“Spese pazze”, riflessioni sulla Giustizia e i suoi effetti sulla reputazione.
La parola ‘reputazione’ ha subito nel nostro Paese una strana declinazione, una curvatura negativa. In gran parte determinata da decisioni assunte dalla magistratura. E dalla risonanza attribuita a quelle decisioni dai cosiddetti ‘media’.
L’opinione che il pubblico nutre nei nostri confronti è sempre più spesso determinata e condizionata da pronunce o iniziative della magistratura.
Dei pubblici ministeri in particolare. Specie quando si tratti di persone ‘pubbliche’ e politicamente impegnate.
Atti assolutamente preliminari all’eventuale affermazione di una responsabilità penale. Come avvisi cosiddetti ‘di garanzia’, sequestri, perquisizioni, arresti per lo più ‘domiciliari’. Determinano in modo spesso irreversibile il pendere della bilancia della reputazione personale. Verso il lato negativo, quello di una ‘cattiva reputazione’. Difficile – in seguito – riassestare quella bilancia.
Molti elementi contribuiscono a questo effetto, come nel caso delle spese pazze
Si chiama in causa la durata dei processi, ma – forse – è la farraginosità soi disant garantista del processo. A determinarne gli effetti ingiustamente dannosi sulla reputazione di una persona. Come dimostrato dal caso delle ‘spese pazze’ e da altre vicende analoghe.
La pluralità dei gradi di giudizio, con la possibilità concreta di decisioni opposte sugli stessi fatti, disorienta il pubblico. E lo ‘fissa’ nelle prime impressioni circa la ‘reputazione’ di chi viene preso nel meccanismo impassibile della giustizia penale.
Condannato per spese pazze, poi assolto perché il caso non sussiste
Edoardo Rixi condannato a tre anni e cinque mesi in primo grado (pena superiore a quella richiesta dal PM) e assolto in appello ‘perché il fatto non susssiste’. Ma la vicenda non finisce qua: la Procura già minaccia il ricorso in Cassazione.
I magistrati sono soliti difendersi invocando l’obbligatorietà dell’azione penale, stabilita dalla nostra Costituzione.

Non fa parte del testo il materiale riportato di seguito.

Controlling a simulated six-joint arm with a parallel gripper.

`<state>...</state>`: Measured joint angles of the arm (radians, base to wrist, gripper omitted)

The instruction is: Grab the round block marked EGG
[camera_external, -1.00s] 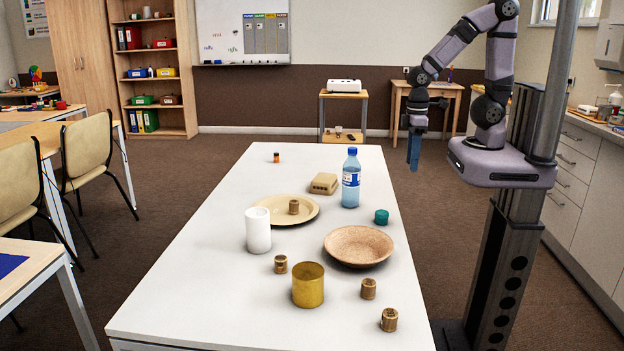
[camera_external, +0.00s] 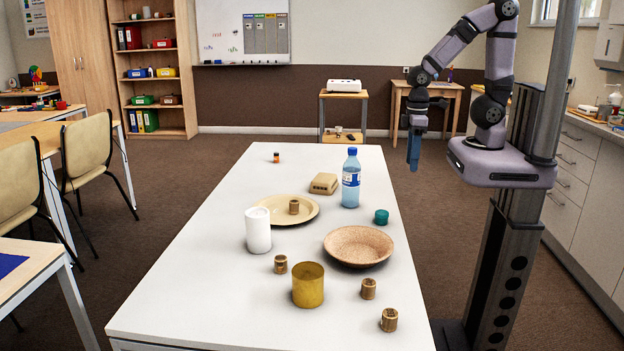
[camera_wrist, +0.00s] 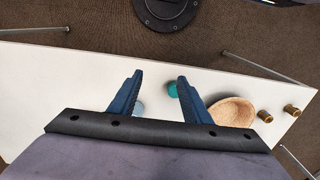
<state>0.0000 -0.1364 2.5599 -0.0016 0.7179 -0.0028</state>
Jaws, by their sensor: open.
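Several small round brown blocks are on the white table in the external view. One block (camera_external: 294,207) stands on the cream plate (camera_external: 262,215), one (camera_external: 281,264) stands left of the gold cup, and two (camera_external: 368,288) (camera_external: 389,319) stand at the near right. Two also show in the wrist view (camera_wrist: 265,116) (camera_wrist: 291,109), right of the bowl. No EGG marking is readable on any of them. My gripper (camera_external: 414,150) hangs beyond the table's right edge, pointing down, well away from the blocks. In the wrist view my gripper (camera_wrist: 156,100) is open with nothing between its fingers.
The table's left side is clear.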

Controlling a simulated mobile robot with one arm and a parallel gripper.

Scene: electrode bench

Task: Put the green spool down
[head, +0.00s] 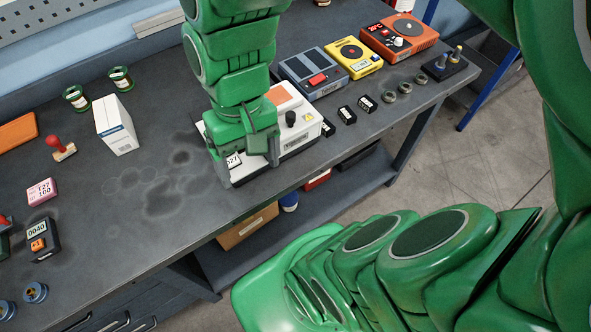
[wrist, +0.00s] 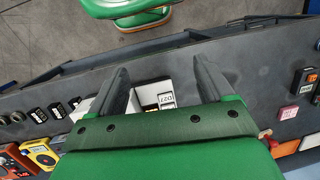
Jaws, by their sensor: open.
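Two spools with green rims stand at the back left of the bench in the head view, one nearer the left (head: 76,98) and one to its right (head: 121,79). My gripper (head: 250,172) is far to their right, low over the front of a white device with an orange panel (head: 285,98). In the wrist view my gripper (wrist: 160,75) has its fingers wide apart. A small white label block marked D27 (wrist: 166,99) shows between and beyond the fingers; I cannot tell whether either finger touches it. No spool is in the gripper.
A white box (head: 115,125) and a red-handled stamp (head: 60,147) stand left of my arm. Grey, yellow (head: 353,57) and orange (head: 398,37) instruments line the back right. Small rings and black blocks lie before them. The bench between box and gripper is clear.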

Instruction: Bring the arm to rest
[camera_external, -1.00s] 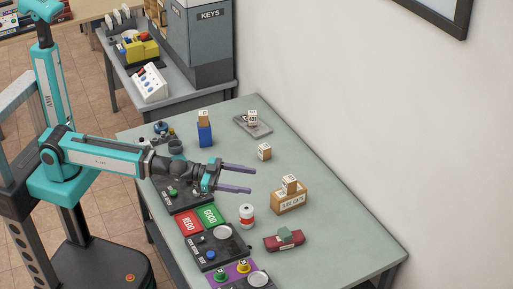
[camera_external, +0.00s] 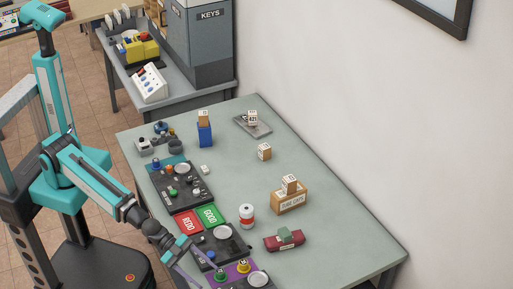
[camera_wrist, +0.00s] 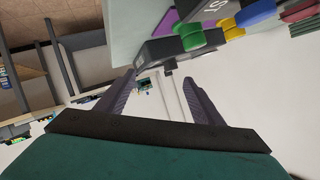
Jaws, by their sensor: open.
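My gripper (camera_external: 190,268) is low at the front-left edge of the green-grey table (camera_external: 330,238) in the external view, beside the dark panels. In the wrist view its two purple fingers (camera_wrist: 158,95) are spread apart with nothing between them. My arm reaches forward and down from the column, partly covering the table's left edge. The fingertips are hard to make out in the external view.
Red and green plates (camera_external: 210,215), a white-red can (camera_external: 247,215), a red toy car (camera_external: 284,240) and a cube box (camera_external: 290,202) stand nearby.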

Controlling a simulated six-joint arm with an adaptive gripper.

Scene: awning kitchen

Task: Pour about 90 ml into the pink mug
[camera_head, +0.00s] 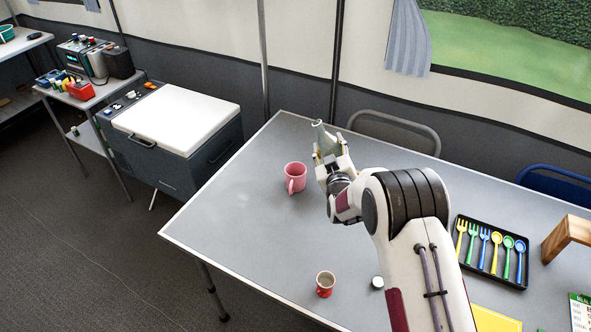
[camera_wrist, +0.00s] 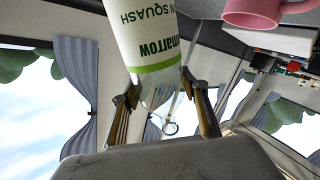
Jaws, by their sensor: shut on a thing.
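A pale green bottle (camera_head: 327,139) is held in my gripper (camera_head: 331,157) above the far part of the table. Its neck leans a little to the left in the head view. In the wrist view the bottle (camera_wrist: 150,35) shows a white label with green "SQUASH" lettering, upside down, and both fingers (camera_wrist: 161,92) close on its clear part. The pink mug (camera_head: 295,176) stands upright on the table, just left of my gripper and apart from it. The mug (camera_wrist: 262,13) also shows at the wrist view's top right. I cannot tell the liquid level in either.
A small red-and-white cup (camera_head: 325,284) and a white round cap (camera_head: 377,282) are on the near table (camera_head: 240,235). A black tray (camera_head: 487,272) of coloured cutlery and a wooden block (camera_head: 566,238) are at right. Chairs (camera_head: 398,128) stand behind. The table's left part is clear.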

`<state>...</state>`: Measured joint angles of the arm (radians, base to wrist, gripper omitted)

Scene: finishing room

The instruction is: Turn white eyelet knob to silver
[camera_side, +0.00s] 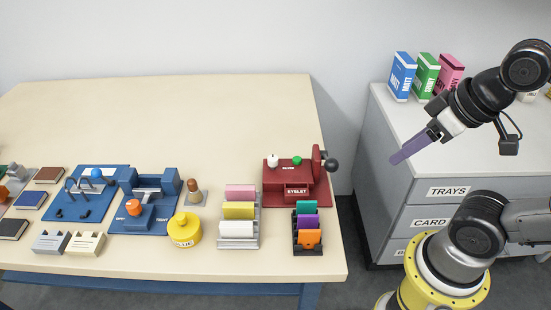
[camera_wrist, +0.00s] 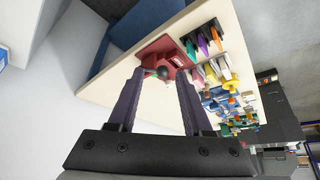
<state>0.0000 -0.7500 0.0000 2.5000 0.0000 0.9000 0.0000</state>
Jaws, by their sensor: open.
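The white eyelet knob (camera_side: 273,160) stands on top of the dark red eyelet machine (camera_side: 270,190), at the left of its upper face. A green knob (camera_side: 297,160) is to its right, and small lettering between them is too small to read surely. A lever with a dark ball (camera_side: 331,164) is at the machine's right side. My gripper (camera_side: 393,161) is up and to the right of the machine, clear of it, and holds nothing. In the wrist view my gripper (camera_wrist: 157,88) shows two spread fingers, with the red machine (camera_wrist: 175,53) beyond them. The white knob is not clear there.
A rack of coloured cards (camera_side: 308,237) stands just in front of the machine, and a rack of pastel blocks (camera_side: 238,230) to its left. A yellow glue pot (camera_side: 185,229) and blue fixtures (camera_side: 150,195) are further left. Grey drawers (camera_side: 435,215) stand right of the table (camera_side: 210,100), whose back is clear.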

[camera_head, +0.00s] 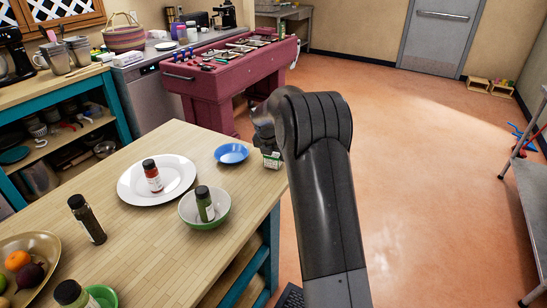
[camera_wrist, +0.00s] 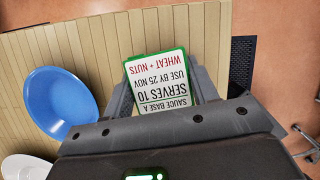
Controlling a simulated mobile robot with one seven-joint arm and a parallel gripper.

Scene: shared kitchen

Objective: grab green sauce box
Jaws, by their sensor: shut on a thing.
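The green sauce box (camera_wrist: 161,92) has a white label with green edges, reading "SAUCE BASE A" upside down in the wrist view. My gripper (camera_wrist: 163,88) is shut on it, with one finger on each side. In the head view the box (camera_head: 271,160) shows at the right edge of the wooden table, under my gripper, partly hidden by my arm. I cannot tell whether the box still touches the table.
A blue bowl (camera_head: 232,153) stands just left of the box. A white plate (camera_head: 133,185) carries a red-labelled jar (camera_head: 153,176). A green bowl (camera_head: 189,212) holds a green jar (camera_head: 204,205). A dark bottle (camera_head: 87,220) stands near. Open floor (camera_head: 430,160) lies right.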

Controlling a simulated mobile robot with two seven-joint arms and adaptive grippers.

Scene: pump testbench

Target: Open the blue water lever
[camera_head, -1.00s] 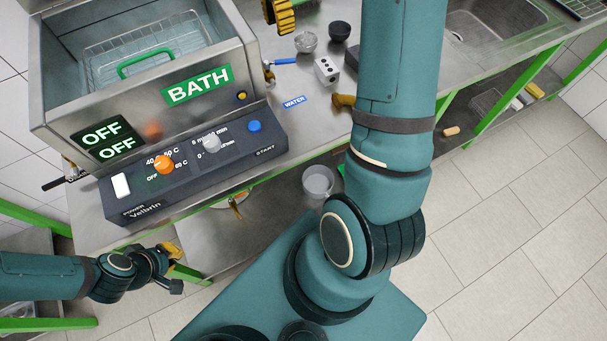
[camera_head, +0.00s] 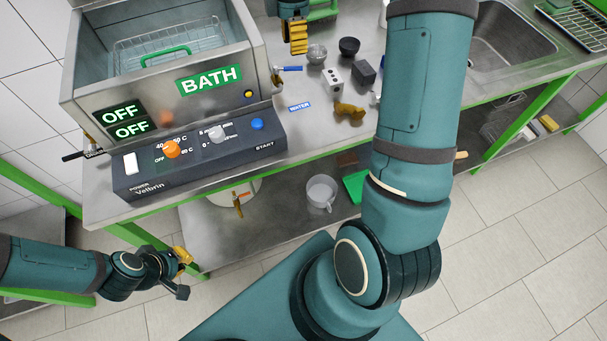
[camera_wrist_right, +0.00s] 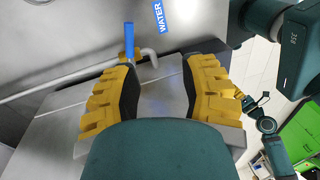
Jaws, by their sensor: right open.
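In the right wrist view the blue lever (camera_wrist_right: 129,40) stands upright in the picture at a bent metal pipe, beyond the fingers and nearer the left one. My right gripper (camera_head: 298,38) is just behind the lever in the head view. Its yellow fingers (camera_wrist_right: 160,85) are spread wide and empty, apart from the lever. My left gripper (camera_head: 182,258) hangs at the lower left, away from the bench; its fingers are too small to judge.
The bath (camera_head: 165,75) with its control panel (camera_head: 200,150) fills the left bench. Bowls (camera_head: 349,46), a white block with holes (camera_head: 333,79), a grey block (camera_head: 364,71) and a brass-coloured part (camera_head: 350,111) lie right of the lever. A sink (camera_head: 510,40) is further right.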

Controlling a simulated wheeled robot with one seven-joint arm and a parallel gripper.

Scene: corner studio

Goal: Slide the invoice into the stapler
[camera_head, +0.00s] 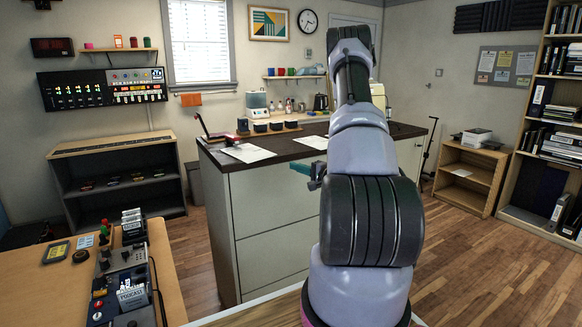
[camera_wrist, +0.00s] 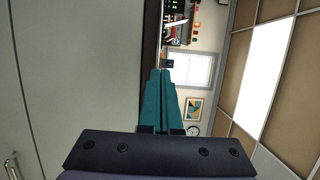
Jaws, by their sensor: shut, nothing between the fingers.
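Two white sheets lie on the dark countertop (camera_head: 290,158) of the island: a printed sheet (camera_head: 248,153) near the left end and another sheet (camera_head: 311,142) at the middle, partly behind my arm. I cannot tell which is the invoice. A dark and red device with a raised lever (camera_head: 203,125) stands at the counter's left end, touching or close to the left sheet; it looks like the stapler. My gripper (camera_head: 301,168) is in front of the island's front face, a little below the counter edge. In the wrist view its teal fingers (camera_wrist: 167,72) are together and empty.
Small dark blocks on a wooden tray (camera_head: 272,130) stand behind the sheets. The island's pale front panels (camera_head: 277,228) are close to my gripper. A wooden desk (camera_head: 60,290) with equipment is at the left. Open wooden floor (camera_head: 480,270) lies to the right.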

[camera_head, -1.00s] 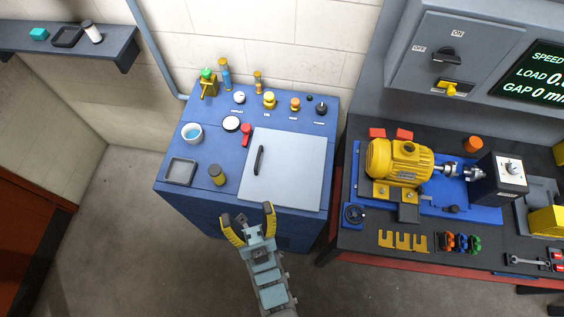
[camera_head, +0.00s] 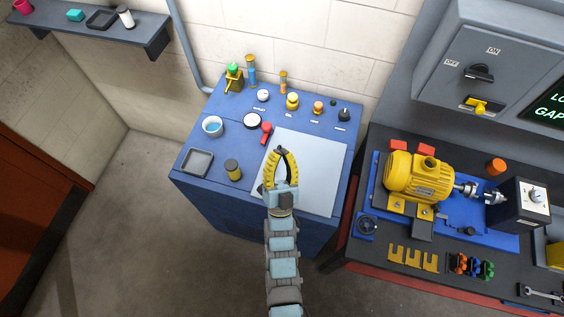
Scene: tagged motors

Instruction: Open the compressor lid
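The compressor lid (camera_head: 318,170) is a pale grey panel on top of the blue cabinet, and it lies flat. My gripper (camera_head: 281,151) is over the lid's left part, pointing away from my body. Its two yellow fingers curve together, with their tips touching or nearly so. The lid's black handle is almost wholly hidden behind the gripper. I cannot tell whether the fingers touch the handle or have any of it between them.
Left of the lid are a red lever (camera_head: 266,128), a round gauge (camera_head: 252,121), a dark cylinder (camera_head: 233,169), a cup (camera_head: 212,127) and a square tray (camera_head: 197,162). Knobs and valves line the back. A bench with a yellow motor (camera_head: 417,177) stands on the right.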

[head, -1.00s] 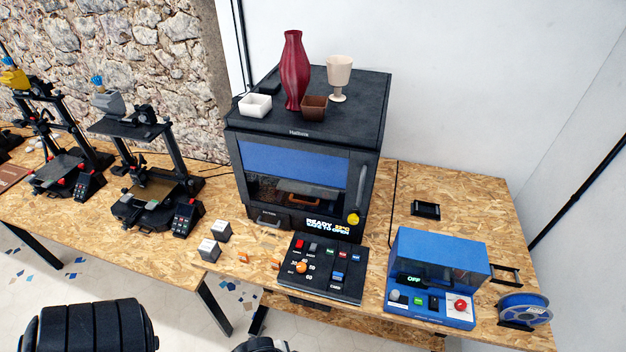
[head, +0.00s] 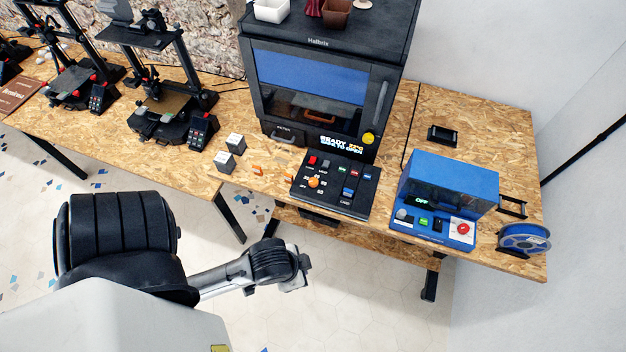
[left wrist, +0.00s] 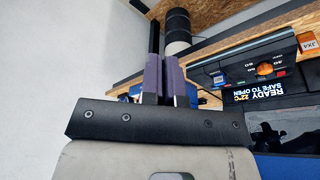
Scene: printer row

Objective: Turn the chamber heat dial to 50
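The chamber heat dial is an orange knob (head: 314,182) on a black control panel (head: 342,207) in front of the dark enclosed printer (head: 322,65). Numbers are printed around the dial, but its exact setting is too small to read. The dial also shows in the left wrist view (left wrist: 264,69), near the upper right. My left gripper (left wrist: 163,80) is empty, its purple-padded fingers close together. In the head view my left arm reaches in low, and the gripper end (head: 298,284) is in front of and below the table edge, apart from the panel. My right gripper is out of view.
The panel also carries red, grey, green and blue controls. The printer's display (head: 341,144) reads READY, SAFE TO OPEN. A blue machine (head: 447,190) stands to the right, with a blue spool (head: 524,238) beyond it. Two white-topped cubes (head: 224,161) sit left of the panel.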

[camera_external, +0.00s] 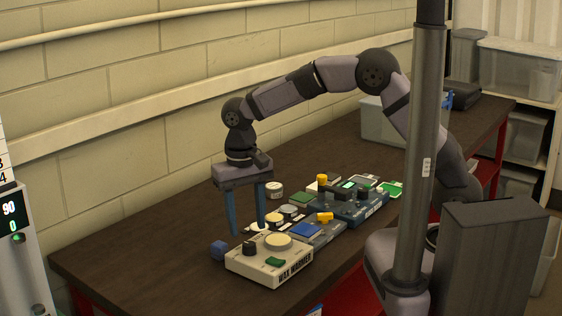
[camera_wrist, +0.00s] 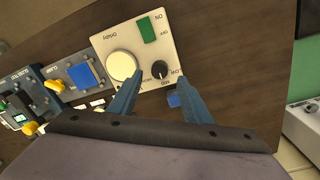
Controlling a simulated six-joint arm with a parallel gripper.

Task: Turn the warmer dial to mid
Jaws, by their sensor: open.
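The wax warmer (camera_external: 256,263) is a cream box at the near end of the dark table. It carries a black dial (camera_external: 249,248), a round cream lid or pot (camera_external: 278,241) and a green switch (camera_external: 274,261). In the wrist view the dial (camera_wrist: 160,69) shows between and just beyond my fingertips, with small LOW and MID labels beside it. Its pointer direction is too small to tell. My gripper (camera_external: 250,230) points down above the dial, open and empty. In the wrist view its blue fingers (camera_wrist: 159,82) stand apart on either side of the dial.
A small blue cube (camera_external: 218,249) lies beside the warmer, close to a finger in the wrist view. Other device panels with blue, yellow and green parts (camera_external: 305,230) run behind the warmer. A clear bin (camera_external: 385,128) stands farther back. The table's left side is clear.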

Questa obbligatorietà fu comprensibilmente voluta dai Padri Costituenti. In un’epoca che recava le ferite recenti della dittatura. E del controllo da questa esercitato sulla magistratura.
Purtroppo si è tradotta col tempo in una sostanziale assenza di responsabilità dei magistrati per iniziative penali dettate da motivi non sempre commendevoli. O – comunque – da una assai scarsa considerazione per chi ne diventa l’oggetto, la sua vita personale e sociale, la sua reputazione.
Negli Stati Uniti, nessuna iniziativa penale viene portata avanti dalle Procure, se non via sia la quasi certezza di un successo processuale. E – comunque – i l Procuratore può sempre negoziare con l’imputato la propria eventuale rinunzia alle accuse più gravi.
In Italia – lo sappiamo – questo non è possibile, almeno non lo è ‘alla luce del sole’.
Resta, ineludibile, la necessità di difendere le persone dalle conseguenze non necessarie di quello che Calamandrei definì famosamente ‘il processo come pena’.
A questo risultato ci si potrà avvicinare, vuoi riducendo la complessità e implicita contraddittorietà del percorso processuale. Sempre più rendendo il giudizio di primo grado come ‘il’ giudizio. E gli ulteriori gradi come delle rarissme ‘eccezioni’. Vuoi provando a limitare, se non eliminare, la portata del principio di obbligatorietà dell’azione penale. Anche se questo rischia di venire etichettato come un pericoloso colpo inferto all’indipendenza della magistratura.